SOURCE MATERIAL ->
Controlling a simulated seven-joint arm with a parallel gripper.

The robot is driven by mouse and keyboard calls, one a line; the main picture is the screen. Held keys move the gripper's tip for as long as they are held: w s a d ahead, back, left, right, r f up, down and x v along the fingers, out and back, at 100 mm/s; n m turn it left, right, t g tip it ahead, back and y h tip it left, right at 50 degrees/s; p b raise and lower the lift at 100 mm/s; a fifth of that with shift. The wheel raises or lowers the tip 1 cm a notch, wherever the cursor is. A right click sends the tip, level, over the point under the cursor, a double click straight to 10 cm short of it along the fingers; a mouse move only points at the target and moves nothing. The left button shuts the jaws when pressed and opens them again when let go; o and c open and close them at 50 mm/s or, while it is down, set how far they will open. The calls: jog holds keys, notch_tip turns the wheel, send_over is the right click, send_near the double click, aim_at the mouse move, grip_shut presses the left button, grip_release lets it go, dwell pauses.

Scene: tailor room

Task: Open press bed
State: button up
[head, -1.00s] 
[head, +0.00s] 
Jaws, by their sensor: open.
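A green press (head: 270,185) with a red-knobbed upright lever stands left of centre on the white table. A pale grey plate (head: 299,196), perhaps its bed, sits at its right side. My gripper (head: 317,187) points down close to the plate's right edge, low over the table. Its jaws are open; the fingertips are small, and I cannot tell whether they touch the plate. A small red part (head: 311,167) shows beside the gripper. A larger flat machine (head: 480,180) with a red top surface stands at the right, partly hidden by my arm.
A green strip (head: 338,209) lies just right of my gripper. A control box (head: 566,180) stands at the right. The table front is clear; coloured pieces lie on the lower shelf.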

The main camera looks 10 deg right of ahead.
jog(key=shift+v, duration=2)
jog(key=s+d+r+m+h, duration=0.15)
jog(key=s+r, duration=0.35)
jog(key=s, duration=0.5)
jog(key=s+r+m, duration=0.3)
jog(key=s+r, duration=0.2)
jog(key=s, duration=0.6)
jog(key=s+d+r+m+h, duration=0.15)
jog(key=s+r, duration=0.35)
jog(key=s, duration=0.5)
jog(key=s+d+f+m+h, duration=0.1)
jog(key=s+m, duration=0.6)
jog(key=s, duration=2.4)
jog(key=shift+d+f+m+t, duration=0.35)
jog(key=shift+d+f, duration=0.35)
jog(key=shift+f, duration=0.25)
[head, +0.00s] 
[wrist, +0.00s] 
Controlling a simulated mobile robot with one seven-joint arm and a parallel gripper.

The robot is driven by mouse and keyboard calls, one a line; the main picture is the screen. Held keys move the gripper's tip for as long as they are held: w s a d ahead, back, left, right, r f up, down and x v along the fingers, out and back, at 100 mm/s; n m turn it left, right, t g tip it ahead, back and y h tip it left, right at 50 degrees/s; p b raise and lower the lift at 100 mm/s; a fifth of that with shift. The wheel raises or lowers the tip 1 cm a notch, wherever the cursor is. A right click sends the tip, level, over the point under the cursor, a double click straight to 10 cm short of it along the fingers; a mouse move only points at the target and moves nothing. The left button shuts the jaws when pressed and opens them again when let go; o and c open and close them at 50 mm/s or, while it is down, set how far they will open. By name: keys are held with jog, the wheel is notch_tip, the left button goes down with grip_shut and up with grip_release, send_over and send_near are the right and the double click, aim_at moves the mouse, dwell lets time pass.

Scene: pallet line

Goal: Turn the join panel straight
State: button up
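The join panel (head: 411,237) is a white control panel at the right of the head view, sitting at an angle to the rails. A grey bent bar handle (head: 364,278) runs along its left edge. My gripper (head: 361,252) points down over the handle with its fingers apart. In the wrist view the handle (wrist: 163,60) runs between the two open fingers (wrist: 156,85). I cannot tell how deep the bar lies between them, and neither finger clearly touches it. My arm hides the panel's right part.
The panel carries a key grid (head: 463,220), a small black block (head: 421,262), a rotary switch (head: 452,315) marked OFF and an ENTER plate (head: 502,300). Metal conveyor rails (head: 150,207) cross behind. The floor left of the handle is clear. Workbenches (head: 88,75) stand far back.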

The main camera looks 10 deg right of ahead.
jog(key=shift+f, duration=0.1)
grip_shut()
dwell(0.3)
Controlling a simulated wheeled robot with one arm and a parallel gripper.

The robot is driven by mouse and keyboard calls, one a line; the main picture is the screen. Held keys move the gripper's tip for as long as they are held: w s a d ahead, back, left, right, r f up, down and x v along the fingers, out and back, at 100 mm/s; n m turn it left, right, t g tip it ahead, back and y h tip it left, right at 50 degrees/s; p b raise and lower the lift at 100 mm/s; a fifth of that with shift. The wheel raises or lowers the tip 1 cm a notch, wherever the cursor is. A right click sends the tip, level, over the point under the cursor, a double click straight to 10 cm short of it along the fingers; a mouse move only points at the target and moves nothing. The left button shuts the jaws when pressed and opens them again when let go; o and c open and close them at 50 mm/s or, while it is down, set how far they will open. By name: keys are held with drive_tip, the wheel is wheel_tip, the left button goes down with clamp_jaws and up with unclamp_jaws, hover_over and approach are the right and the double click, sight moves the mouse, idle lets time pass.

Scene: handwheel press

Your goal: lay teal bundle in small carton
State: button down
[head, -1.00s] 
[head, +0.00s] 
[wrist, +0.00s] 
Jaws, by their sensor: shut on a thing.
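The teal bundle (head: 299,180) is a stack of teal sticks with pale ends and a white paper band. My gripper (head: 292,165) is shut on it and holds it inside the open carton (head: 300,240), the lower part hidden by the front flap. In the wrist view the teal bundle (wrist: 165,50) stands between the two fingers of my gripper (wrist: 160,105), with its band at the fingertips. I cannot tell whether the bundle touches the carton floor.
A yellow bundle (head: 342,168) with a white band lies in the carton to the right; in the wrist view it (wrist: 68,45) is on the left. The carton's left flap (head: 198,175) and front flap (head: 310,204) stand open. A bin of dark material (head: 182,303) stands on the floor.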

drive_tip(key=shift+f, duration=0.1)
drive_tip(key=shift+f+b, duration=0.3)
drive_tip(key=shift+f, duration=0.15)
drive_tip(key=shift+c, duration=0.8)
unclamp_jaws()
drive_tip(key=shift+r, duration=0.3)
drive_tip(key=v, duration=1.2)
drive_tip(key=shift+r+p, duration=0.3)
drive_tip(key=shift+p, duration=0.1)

GOAL -> Transcribe all the entries, keeping each one exactly as it is.

EXERCISE RESULT ->
Controlling a simulated seven-joint arm with a parallel gripper.

The robot is driven by mouse and keyboard calls, one a line; the main picture is the screen. Held keys move the gripper's tip for as long as they are held: w s a d ahead, back, left, right, r f up, down and x v along the fingers, out and back, at 100 mm/s; n m turn it left, right, t g tip it ahead, back and y h tip it left, right at 50 degrees/s; p b raise and lower the lift at 100 mm/s; a fifth of that with shift. The wheel raises or lowers the tip 1 cm a notch, wherever the cursor is. A right click sends the tip, level, over the point under the cursor, a double click straight to 10 cm short of it along the fingers; a mouse move only points at the target and moves nothing. The left button shuts the jaws when pressed and opens them again when let go; o and c open and close them at 50 mm/s or, while it is down, set how far they will open. The calls: jog holds keys, notch_tip turns the wheel, send_over is the right click, send_near the double click, aim_at the mouse move, grip_shut presses the left button, grip_release lets it go, dwell pauses.

Scene: tailor room

Task: Open press bed
State: button up
[head, -1.00s] 
[head, +0.00s] 
Jaws, by their sensor: open.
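A green press (head: 270,185) with a red-knobbed upright lever stands left of centre on the white table. A pale grey plate (head: 299,196), perhaps its bed, sits at its right side. My gripper (head: 317,187) points down close to the plate's right edge, low over the table. Its jaws are open; the fingertips are small, and I cannot tell whether they touch the plate. A small red part (head: 311,167) shows beside the gripper. A larger flat machine (head: 480,180) with a red top surface stands at the right, partly hidden by my arm.
A green strip (head: 338,209) lies just right of my gripper. A control box (head: 566,180) stands at the right. The table front is clear; coloured pieces lie on the lower shelf.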

The main camera looks 10 deg right of ahead.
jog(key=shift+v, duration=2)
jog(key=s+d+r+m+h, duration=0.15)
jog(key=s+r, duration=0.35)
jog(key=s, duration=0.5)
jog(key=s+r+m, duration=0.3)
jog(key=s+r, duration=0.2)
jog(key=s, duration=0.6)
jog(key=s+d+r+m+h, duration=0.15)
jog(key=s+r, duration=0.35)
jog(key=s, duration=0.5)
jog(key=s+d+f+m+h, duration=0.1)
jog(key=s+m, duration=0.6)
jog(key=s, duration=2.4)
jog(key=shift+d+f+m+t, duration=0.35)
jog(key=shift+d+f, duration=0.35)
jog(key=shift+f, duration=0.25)
[head, +0.00s] 
[wrist, +0.00s] 
Controlling a simulated mobile robot with one seven-joint arm and a parallel gripper.

The robot is driven by mouse and keyboard calls, one a line; the main picture is the screen. Held keys move the gripper's tip for as long as they are held: w s a d ahead, back, left, right, r f up, down and x v along the fingers, out and back, at 100 mm/s; n m turn it left, right, t g tip it ahead, back and y h tip it left, right at 50 degrees/s; p b raise and lower the lift at 100 mm/s; a fifth of that with shift. The wheel raises or lowers the tip 1 cm a notch, wherever the cursor is. A right click sends the tip, level, over the point under the cursor, a double click straight to 10 cm short of it along the fingers; a mouse move only points at the target and moves nothing. The left button shuts the jaws when pressed and opens them again when let go; o and c open and close them at 50 mm/s or, while it is down, set how far they will open. By name: keys are held with jog, the wheel is notch_tip, the left button goes down with grip_shut and up with grip_release, send_over and send_near are the right and the double click, aim_at moves the mouse, dwell lets time pass.

Scene: pallet line

Goal: Turn the join panel straight
State: button up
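The join panel (head: 411,237) is a white control panel at the right of the head view, sitting at an angle to the rails. A grey bent bar handle (head: 364,278) runs along its left edge. My gripper (head: 361,252) points down over the handle with its fingers apart. In the wrist view the handle (wrist: 163,60) runs between the two open fingers (wrist: 156,85). I cannot tell how deep the bar lies between them, and neither finger clearly touches it. My arm hides the panel's right part.
The panel carries a key grid (head: 463,220), a small black block (head: 421,262), a rotary switch (head: 452,315) marked OFF and an ENTER plate (head: 502,300). Metal conveyor rails (head: 150,207) cross behind. The floor left of the handle is clear. Workbenches (head: 88,75) stand far back.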

The main camera looks 10 deg right of ahead.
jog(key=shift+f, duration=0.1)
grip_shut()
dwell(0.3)
Controlling a simulated wheeled robot with one arm and a parallel gripper.

The robot is driven by mouse and keyboard calls, one a line; the main picture is the screen. Held keys move the gripper's tip for as long as they are held: w s a d ahead, back, left, right, r f up, down and x v along the fingers, out and back, at 100 mm/s; n m turn it left, right, t g tip it ahead, back and y h tip it left, right at 50 degrees/s; p b raise and lower the lift at 100 mm/s; a fifth of that with shift. The wheel raises or lowers the tip 1 cm a notch, wherever the cursor is. A right click sends the tip, level, over the point under the cursor, a double click straight to 10 cm short of it along the fingers; a mouse move only points at the target and moves nothing. The left button shuts the jaws when pressed and opens them again when let go; o and c open and close them at 50 mm/s or, while it is down, set how far they will open. By name: keys are held with drive_tip, the wheel is wheel_tip, the left button goes down with clamp_jaws and up with unclamp_jaws, hover_over and approach are the right and the double click, sight moves the mouse, idle lets time pass.

Scene: handwheel press

Your goal: lay teal bundle in small carton
State: button down
[head, -1.00s] 
[head, +0.00s] 
[wrist, +0.00s] 
Jaws, by their sensor: shut on a thing.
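The teal bundle (head: 299,180) is a stack of teal sticks with pale ends and a white paper band. My gripper (head: 292,165) is shut on it and holds it inside the open carton (head: 300,240), the lower part hidden by the front flap. In the wrist view the teal bundle (wrist: 165,50) stands between the two fingers of my gripper (wrist: 160,105), with its band at the fingertips. I cannot tell whether the bundle touches the carton floor.
A yellow bundle (head: 342,168) with a white band lies in the carton to the right; in the wrist view it (wrist: 68,45) is on the left. The carton's left flap (head: 198,175) and front flap (head: 310,204) stand open. A bin of dark material (head: 182,303) stands on the floor.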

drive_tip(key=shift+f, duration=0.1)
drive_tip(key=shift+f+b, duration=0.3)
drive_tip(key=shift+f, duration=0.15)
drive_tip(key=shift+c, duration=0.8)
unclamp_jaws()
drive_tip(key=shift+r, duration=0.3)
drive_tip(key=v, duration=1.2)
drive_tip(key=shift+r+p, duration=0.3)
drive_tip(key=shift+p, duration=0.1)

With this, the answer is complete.